Taiwan: difesa ed escalation militare
Insomma, Taiwan non dorme certo sonni tranquilli. Sicuramente, essendo uno Stato democratico e avendo un’economia capitalista, preferisce gli Stati Uniti, peraltro lontani, alla vicina Cina. E infatti sono decenni che gli USA collaborano con i taiwanesi e vendono loro armi. Inoltre, anche se le truppe americane hanno ufficialmente lasciato l’isola nel 1979, al momento qualche decina di soldati americani si trova lì per addestrare le truppe locali.

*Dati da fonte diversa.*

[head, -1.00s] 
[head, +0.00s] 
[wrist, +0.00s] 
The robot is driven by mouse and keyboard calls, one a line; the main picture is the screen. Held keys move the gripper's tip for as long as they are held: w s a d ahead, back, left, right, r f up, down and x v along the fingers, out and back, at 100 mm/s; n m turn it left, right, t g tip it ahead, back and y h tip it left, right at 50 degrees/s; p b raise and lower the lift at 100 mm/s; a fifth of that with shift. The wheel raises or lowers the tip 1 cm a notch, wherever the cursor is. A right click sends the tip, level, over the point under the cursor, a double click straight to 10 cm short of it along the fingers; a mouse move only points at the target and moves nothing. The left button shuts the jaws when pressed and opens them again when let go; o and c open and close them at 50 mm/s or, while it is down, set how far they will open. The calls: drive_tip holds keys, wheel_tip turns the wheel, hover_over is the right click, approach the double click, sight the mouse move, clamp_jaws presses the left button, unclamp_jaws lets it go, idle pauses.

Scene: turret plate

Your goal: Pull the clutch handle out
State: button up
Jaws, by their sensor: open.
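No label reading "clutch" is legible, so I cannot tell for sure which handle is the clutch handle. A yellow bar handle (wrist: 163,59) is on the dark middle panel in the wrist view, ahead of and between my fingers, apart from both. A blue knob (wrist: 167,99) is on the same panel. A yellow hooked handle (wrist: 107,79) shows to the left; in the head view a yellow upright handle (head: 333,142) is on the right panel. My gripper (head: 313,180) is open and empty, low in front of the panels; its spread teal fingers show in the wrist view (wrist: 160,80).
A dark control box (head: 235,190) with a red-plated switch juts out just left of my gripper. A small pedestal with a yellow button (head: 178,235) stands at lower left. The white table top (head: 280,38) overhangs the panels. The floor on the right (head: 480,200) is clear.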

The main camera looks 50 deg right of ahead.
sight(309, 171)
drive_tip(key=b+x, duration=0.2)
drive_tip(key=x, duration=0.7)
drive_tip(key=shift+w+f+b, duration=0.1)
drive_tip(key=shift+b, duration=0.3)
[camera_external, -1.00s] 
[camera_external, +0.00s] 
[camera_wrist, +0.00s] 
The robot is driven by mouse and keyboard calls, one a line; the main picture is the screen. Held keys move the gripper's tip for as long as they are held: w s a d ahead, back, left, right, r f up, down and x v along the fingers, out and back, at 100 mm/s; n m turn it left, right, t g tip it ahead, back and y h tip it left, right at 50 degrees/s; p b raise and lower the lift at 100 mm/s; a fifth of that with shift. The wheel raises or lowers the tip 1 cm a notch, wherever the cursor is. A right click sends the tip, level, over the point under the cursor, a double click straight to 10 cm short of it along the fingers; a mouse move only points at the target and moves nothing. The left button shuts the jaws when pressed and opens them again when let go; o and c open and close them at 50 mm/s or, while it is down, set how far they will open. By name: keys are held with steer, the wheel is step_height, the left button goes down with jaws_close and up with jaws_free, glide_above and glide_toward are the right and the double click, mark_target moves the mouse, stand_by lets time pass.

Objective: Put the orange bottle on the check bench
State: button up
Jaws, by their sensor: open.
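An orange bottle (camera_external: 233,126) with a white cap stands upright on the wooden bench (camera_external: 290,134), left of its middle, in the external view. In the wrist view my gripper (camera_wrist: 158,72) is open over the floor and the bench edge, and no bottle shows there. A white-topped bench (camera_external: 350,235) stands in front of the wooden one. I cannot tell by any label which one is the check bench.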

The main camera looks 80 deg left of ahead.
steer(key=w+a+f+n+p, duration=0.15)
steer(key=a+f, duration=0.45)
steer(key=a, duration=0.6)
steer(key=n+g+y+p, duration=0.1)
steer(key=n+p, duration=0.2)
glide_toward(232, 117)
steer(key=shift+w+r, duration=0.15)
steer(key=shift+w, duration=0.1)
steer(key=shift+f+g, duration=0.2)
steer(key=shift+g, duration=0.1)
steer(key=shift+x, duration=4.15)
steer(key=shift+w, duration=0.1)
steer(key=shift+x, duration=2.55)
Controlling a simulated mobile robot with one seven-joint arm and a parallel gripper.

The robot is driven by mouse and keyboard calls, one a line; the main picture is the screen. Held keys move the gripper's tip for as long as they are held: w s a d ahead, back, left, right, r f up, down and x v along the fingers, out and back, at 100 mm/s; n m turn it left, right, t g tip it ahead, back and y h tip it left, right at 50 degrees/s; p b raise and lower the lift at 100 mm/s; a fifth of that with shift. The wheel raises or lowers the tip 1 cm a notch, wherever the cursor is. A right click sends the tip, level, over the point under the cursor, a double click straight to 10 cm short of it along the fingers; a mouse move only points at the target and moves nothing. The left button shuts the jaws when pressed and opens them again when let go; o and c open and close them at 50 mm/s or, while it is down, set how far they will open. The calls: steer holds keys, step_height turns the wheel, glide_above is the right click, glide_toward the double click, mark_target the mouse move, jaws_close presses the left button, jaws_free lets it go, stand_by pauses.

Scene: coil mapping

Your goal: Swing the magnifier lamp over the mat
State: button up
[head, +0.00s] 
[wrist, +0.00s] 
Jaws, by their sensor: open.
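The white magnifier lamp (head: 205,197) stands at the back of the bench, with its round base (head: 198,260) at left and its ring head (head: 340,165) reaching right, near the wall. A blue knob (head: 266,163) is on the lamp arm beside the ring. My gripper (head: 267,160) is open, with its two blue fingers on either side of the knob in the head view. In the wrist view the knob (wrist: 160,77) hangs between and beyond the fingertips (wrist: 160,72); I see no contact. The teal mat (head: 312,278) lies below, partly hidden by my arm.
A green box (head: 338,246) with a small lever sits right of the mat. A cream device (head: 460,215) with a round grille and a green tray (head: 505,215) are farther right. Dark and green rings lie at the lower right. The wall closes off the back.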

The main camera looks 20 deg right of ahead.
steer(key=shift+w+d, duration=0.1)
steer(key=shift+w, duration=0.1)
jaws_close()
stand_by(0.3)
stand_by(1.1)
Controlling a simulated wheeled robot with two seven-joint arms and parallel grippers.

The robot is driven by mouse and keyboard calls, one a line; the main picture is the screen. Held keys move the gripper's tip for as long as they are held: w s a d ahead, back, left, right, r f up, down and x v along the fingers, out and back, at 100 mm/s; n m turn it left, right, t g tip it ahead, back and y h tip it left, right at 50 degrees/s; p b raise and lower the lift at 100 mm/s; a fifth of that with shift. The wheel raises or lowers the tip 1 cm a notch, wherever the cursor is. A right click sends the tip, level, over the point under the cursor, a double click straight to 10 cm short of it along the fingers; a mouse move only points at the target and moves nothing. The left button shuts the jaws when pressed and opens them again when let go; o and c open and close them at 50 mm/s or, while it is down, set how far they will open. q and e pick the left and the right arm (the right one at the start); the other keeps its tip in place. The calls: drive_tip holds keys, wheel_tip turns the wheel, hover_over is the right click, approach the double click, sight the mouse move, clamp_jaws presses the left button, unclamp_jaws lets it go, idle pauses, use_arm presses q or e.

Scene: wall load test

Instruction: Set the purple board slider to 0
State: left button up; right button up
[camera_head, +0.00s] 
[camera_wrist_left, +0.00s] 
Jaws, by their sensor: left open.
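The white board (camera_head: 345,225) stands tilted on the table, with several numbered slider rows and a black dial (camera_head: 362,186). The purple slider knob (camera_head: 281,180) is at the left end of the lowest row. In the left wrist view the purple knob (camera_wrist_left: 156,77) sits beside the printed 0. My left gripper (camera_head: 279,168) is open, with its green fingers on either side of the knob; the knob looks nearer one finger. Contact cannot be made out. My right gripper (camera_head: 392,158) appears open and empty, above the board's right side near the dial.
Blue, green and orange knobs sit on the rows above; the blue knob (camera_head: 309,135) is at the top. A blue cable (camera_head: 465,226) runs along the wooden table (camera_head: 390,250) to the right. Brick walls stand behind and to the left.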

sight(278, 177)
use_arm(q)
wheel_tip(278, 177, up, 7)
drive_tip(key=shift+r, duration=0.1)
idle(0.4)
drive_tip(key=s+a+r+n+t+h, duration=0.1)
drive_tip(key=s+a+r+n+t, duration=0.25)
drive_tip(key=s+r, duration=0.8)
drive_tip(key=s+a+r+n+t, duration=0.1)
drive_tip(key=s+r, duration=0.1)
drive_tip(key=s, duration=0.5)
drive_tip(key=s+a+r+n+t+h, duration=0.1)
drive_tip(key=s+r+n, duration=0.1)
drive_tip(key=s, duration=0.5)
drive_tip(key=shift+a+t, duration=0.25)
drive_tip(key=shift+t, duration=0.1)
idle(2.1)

Per la Repubblica Popolare la strada sembra in salita, ma la volontà di riprendersi Taiwan rimane comunque salda. Nel 2021 la Cina ha fatto passare un numero record di aerei nello spazio di difesa taiwanese (550/600 mezzi). Questo permette all’aviazione cinese di addestrarsi, logora le difese di Taiwan e crea ambiguità e assuefazione nella popolazione e nelle forze armate dell’isola. Contemporaneamente il Paese del Dragone sta compiendo esercitazioni finalizzate all’invasione di una non meglio specificata isola (chissà quale?!) e sta militarizzando la costa accanto allo stretto di Taiwan.
Taiwan ovviamente non sta a guardare e sta adottando la cosiddetta “tattica del porcospino”. Considerate che solo il 10% delle coste di Formosa è adatta a sbarchi anfibi e che le navi cinesi dovrebbero navigare in mare aperto per circa 150 km prima di arrivarci, rimanendo vulnerabili al fuoco taiwanese. Taiwan si sta perciò armando così tanto da rendere altamente sconsigliabile e sconveniente un’invasione.